Section 3744 is an exception to section 5300. A specific provision relating to a particular subject—here, an action by SISF for reimbursement of compensation it has paid—governs with respect to that subject as against the more general provisions of section 5300. [Citations.] SISF is authorized to bring this action against Mainstay's clients.

The Court addressed, and rejected, the clients’ arguments to the contrary: a 1986 amendment to Section 3744(c) is not an exhaustive list limiting the classes of persons against whom SISF may bring a suit; Section 3744(e) (regarding venue) does apply, as it expressly states it applied to then-pending actions; the decision in Charles J. Vacanti, M.D., Inc. v. State Compensation Insurance Fund, 24 Cal. 4th 800 (2001) does not involve a statute like Section 3774(c) which authorizes an action in state court; and the decision in Snyder v. Michael’s Stores, Inc., 16 Cal. 4th 991 (1997) is inapposite as the plaintiff there sought damages for her own injuries, not damages for an employee’s injury and, in addition, the present matter comes within the Legislature’s express exception to exclusivity.

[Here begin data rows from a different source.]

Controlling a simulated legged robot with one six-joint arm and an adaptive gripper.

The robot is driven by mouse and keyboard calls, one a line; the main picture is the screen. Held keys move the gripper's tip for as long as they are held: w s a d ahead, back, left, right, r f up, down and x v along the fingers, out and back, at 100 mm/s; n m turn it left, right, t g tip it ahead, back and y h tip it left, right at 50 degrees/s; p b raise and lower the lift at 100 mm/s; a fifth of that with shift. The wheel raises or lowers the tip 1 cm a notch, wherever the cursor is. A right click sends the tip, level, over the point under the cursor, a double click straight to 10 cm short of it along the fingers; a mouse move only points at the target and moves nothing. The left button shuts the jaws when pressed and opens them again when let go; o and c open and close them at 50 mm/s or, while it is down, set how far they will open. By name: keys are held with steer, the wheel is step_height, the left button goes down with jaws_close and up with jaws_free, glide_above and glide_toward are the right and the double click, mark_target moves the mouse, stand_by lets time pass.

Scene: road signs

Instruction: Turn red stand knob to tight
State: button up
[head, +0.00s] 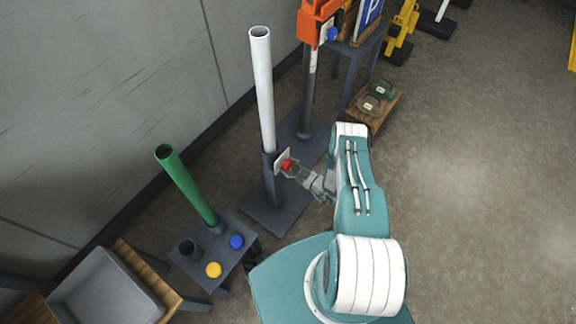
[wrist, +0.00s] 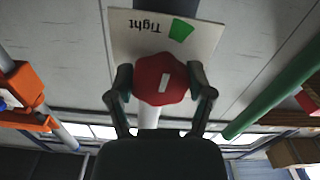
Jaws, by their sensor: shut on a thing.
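The red knob (head: 287,166) is on the side of a dark stand (head: 273,190) that holds an upright white pole (head: 264,95). My gripper (head: 300,173) reaches it from the right. In the wrist view the red knob (wrist: 160,79) sits between the two fingers of my gripper (wrist: 160,90), which are shut on it from both sides. The knob's white mark is close to upright, leaning slightly right. Behind it a pale plate (wrist: 135,40) shows the word "Tight", upside down, and a green wedge (wrist: 181,30). The mark points roughly toward the wedge. The plate's lower part is hidden.
A grey bin (head: 105,290) stands at lower left. An orange piece (head: 309,22) is on another pole behind.

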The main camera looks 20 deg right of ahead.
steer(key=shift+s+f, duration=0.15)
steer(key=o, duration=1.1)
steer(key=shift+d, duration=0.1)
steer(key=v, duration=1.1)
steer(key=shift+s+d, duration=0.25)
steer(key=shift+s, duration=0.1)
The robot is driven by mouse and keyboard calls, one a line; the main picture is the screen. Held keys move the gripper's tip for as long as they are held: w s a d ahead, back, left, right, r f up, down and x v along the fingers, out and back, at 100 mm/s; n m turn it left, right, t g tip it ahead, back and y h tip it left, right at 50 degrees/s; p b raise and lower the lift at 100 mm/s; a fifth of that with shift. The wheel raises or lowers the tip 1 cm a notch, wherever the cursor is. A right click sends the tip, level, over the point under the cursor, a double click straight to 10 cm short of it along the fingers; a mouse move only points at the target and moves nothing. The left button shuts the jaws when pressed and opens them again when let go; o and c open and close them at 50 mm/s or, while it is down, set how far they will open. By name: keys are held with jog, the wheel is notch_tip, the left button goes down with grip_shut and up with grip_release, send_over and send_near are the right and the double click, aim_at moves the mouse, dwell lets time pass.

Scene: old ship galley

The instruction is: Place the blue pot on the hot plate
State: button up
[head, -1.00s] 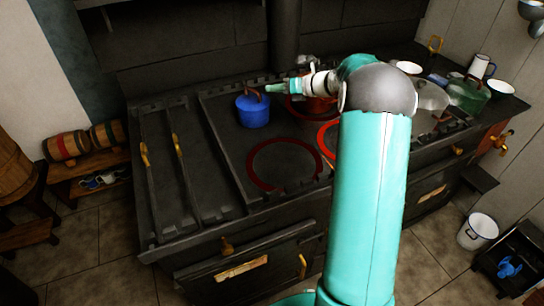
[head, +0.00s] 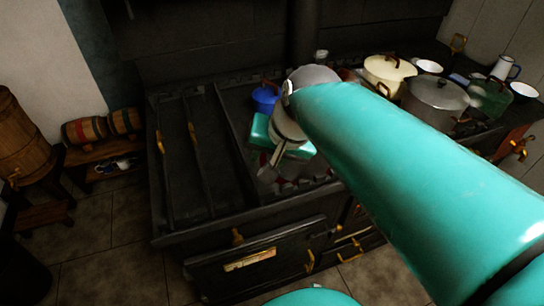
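The blue pot (head: 265,98) with a brown handle stands on the dark stove top, behind my gripper in the head view. Its lower right side is partly covered by my arm. My gripper (head: 272,165) hangs low over the front of the stove, in front of the pot and apart from its handle. The red-ringed hot plates are mostly hidden behind my arm and gripper.
A green pot (head: 491,97) and white mugs stand farther right. Small barrels (head: 85,131) lie on a bench at the left.

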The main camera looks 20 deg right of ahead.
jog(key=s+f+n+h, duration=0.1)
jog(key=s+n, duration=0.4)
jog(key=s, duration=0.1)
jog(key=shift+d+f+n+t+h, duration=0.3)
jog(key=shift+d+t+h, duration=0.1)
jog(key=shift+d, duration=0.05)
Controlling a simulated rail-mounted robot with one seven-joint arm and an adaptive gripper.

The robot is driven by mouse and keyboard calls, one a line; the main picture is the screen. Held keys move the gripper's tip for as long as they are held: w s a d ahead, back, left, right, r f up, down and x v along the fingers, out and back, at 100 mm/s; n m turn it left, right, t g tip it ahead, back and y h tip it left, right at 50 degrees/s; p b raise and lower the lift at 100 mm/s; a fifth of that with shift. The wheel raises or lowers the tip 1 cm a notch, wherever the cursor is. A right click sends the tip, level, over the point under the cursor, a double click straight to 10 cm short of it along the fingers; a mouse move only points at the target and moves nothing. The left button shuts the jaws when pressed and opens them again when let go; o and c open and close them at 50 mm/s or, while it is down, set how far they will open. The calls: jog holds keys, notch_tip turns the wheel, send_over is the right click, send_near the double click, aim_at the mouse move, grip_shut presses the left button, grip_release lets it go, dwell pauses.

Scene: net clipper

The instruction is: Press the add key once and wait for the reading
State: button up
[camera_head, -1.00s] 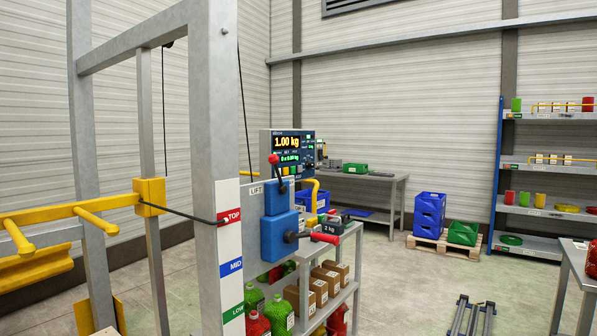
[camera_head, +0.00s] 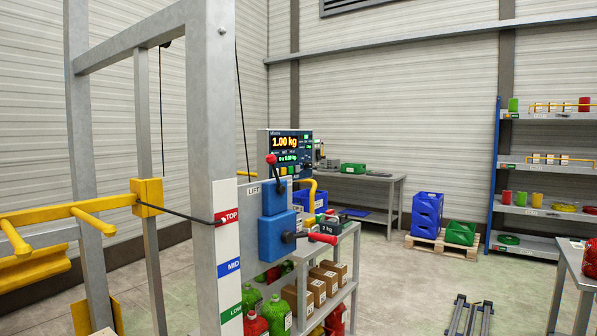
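The weighing indicator (camera_head: 289,153) is a dark panel behind the lift post, in the middle of the head view. Its large amber reading (camera_head: 285,142) says 1.00 kg. A smaller green line below it looks like 0 x 0.00 kg, but it is too small to read surely. A row of small coloured keys (camera_head: 283,171) runs along the panel's lower edge, partly hidden by the red-knobbed lever. Which one is the add key cannot be read. My gripper is not in view.
A blue lift box (camera_head: 277,237) with a red-knobbed lever (camera_head: 272,160) stands before the indicator. Floor to the right is mostly open.

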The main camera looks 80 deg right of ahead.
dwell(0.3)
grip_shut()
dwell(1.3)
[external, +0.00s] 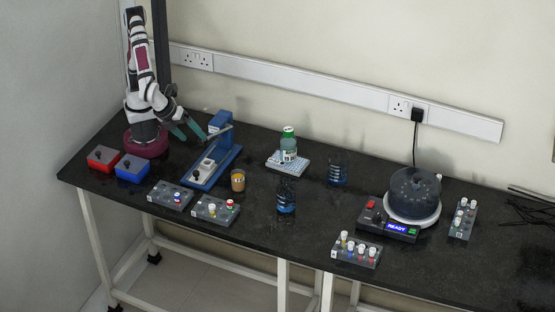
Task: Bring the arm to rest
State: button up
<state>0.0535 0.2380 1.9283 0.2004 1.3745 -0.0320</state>
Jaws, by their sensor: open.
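My gripper (190,131) is at the end of my folded arm at the far left of the bench. Its two teal fingers are apart and no object shows between them. It hangs above the bench, left of the blue stand and above the red and blue boxes in the picture. My arm rises from a dark red round base.
Red (103,159) and blue (132,167) boxes stand near my base. A blue stand (222,150), an amber jar (238,181), a green-capped bottle (289,146), vial racks (170,196) and a round machine (414,195) reading READY are on the dark bench (310,240). Its front middle is clear.

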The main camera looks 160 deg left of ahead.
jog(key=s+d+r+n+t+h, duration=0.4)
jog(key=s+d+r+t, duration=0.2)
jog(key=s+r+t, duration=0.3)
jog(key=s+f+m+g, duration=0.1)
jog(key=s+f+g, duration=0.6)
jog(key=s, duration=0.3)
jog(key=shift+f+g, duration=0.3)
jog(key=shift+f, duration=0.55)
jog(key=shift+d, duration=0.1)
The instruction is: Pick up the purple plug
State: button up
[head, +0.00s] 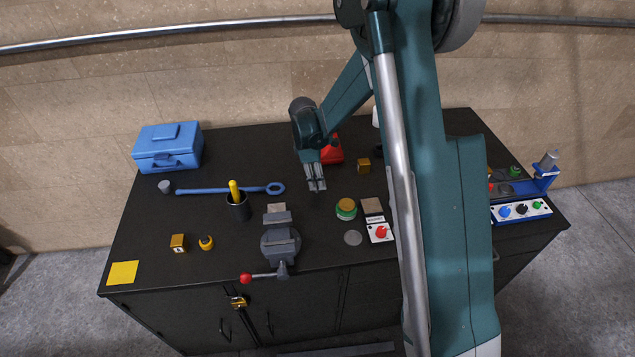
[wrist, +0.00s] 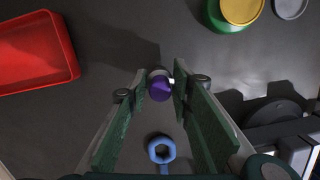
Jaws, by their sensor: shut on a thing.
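The purple plug (wrist: 160,88) shows in the wrist view between the tips of my two green fingers. It has a round purple end and a pale grey part beside it. My gripper (wrist: 159,86) is shut on it. In the head view my gripper (head: 316,184) points down over the middle of the black bench, right of the blue wrench's ring end. The plug is too small or hidden to make out in the head view. I cannot tell whether the plug touches the bench.
The blue wrench (head: 230,190), grey vise (head: 280,243), red tray-like object (wrist: 35,50) and green-and-yellow round piece (head: 346,208) stand close around my gripper. A pen cup (head: 238,210) is at left, and a control panel (head: 520,209) at far right.

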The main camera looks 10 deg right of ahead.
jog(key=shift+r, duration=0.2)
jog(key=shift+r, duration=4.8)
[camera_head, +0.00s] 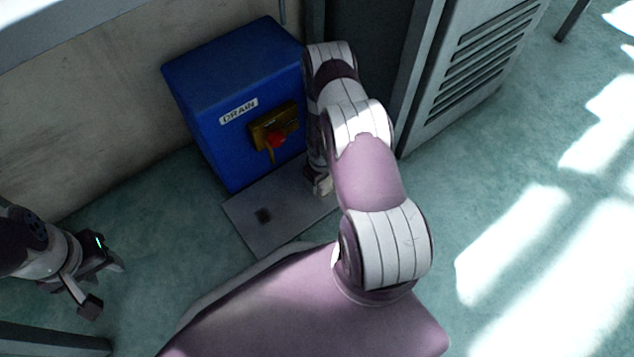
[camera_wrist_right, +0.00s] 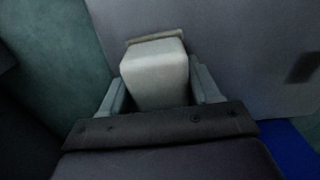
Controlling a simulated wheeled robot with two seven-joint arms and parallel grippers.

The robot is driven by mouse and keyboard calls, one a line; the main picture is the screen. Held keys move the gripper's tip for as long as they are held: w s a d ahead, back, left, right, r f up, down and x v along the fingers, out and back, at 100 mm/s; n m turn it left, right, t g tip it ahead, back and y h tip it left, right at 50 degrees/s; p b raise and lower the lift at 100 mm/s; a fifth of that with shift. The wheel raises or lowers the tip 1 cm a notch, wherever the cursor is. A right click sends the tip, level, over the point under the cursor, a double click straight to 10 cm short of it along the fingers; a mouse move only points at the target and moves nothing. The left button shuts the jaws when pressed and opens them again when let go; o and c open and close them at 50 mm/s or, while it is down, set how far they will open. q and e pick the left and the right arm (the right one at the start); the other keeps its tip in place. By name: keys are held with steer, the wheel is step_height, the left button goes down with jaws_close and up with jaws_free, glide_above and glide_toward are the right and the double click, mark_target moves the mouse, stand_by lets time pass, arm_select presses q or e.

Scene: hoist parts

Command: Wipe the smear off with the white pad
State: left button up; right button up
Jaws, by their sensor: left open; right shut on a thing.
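My right gripper (camera_wrist_right: 159,88) is shut on the pale white pad (camera_wrist_right: 155,70), with one finger on each side. The pad is over the plate, apart from the smear; I cannot tell if it touches the plate. In the head view my right arm mostly hides this gripper near the plate's right side. My left gripper (camera_head: 105,287) is open and empty at the far left.
The blue box (camera_head: 228,85), labelled DRAIN, stands behind the plate. A yellow fitting with a red knob (camera_head: 276,140) sticks out of its front. A grey louvred cabinet (camera_head: 470,65) stands to the right. The green floor left of the plate is clear.

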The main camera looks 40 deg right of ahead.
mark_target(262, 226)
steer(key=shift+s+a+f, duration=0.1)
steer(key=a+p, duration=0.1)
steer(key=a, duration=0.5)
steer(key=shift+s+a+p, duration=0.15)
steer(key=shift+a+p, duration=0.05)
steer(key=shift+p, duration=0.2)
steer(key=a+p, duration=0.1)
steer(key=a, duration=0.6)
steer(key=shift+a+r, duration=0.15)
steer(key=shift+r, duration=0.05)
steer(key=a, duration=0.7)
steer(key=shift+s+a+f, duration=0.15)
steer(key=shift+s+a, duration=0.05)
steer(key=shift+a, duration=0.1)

Finally, Mainstay’s clients argued the action is barred as their agreements with Mainstay complied with Section 3602(d). The Court rejected this argument as well, finding Section 3602(d) “protects employers from tort liability and penalties, but SISF’s actions do not seek tort liability or penalties.” The Court found no conflict with these statutes, but, “even if” there was such a conflict, “the more specific provisions of section 3744, subdivision (c) would control.” 

The Court did not decide whether SIFS judicially admitted the agreements between Mainstay and its clients complied with Section 3602(d) or whether SISF was judicially estopped from disputing this fact.